(Robot state and action records)
━━━━━━

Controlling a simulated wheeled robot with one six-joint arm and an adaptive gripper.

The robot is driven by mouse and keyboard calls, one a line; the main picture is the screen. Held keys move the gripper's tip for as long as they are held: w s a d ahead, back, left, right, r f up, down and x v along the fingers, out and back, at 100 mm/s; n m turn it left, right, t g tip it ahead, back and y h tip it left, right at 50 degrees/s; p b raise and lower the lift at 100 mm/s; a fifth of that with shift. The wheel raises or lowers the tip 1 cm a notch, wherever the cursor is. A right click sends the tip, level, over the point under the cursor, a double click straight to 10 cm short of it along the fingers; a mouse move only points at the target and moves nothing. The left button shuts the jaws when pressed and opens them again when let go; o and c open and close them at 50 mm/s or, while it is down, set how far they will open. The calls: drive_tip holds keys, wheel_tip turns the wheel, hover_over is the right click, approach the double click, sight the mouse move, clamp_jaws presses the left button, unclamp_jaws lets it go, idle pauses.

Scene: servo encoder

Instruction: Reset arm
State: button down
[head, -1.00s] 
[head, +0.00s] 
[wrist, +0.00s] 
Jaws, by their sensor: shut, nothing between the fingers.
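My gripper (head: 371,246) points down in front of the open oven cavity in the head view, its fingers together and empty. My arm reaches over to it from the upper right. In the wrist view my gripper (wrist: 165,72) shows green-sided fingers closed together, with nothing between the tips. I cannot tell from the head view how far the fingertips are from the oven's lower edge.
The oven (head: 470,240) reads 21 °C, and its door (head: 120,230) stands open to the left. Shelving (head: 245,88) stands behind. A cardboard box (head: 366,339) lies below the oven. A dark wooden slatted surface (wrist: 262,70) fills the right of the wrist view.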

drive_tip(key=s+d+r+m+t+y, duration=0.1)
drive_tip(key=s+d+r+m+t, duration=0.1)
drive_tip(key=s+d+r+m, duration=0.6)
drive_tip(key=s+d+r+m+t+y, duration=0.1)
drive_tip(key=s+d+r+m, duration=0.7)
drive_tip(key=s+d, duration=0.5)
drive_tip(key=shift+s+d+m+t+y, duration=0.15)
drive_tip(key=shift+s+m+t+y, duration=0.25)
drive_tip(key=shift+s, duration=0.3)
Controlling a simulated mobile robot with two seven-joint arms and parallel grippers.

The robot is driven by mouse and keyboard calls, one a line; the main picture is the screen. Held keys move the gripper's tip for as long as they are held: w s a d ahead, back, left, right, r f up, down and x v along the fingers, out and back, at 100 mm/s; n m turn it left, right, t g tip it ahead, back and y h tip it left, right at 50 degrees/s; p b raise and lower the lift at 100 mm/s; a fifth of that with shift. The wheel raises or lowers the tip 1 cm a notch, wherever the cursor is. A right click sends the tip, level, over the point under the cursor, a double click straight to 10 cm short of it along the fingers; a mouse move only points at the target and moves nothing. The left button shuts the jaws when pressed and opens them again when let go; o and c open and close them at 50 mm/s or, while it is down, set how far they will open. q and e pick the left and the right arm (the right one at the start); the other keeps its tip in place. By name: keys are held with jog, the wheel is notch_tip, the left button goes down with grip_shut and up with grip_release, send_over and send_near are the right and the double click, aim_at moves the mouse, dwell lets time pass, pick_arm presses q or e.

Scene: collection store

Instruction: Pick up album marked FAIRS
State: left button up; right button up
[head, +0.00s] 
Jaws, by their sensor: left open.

━━━━━━

- **Required work**
Write out only the final block of lines, starting at the line with "Instruction: Pick up album marked FAIRS" and running to the end of the material.

- **Problem solution**
Instruction: Pick up album marked FAIRS
State: left button up; right button up
[head, +0.00s] 
Jaws, by their sensor: left open.

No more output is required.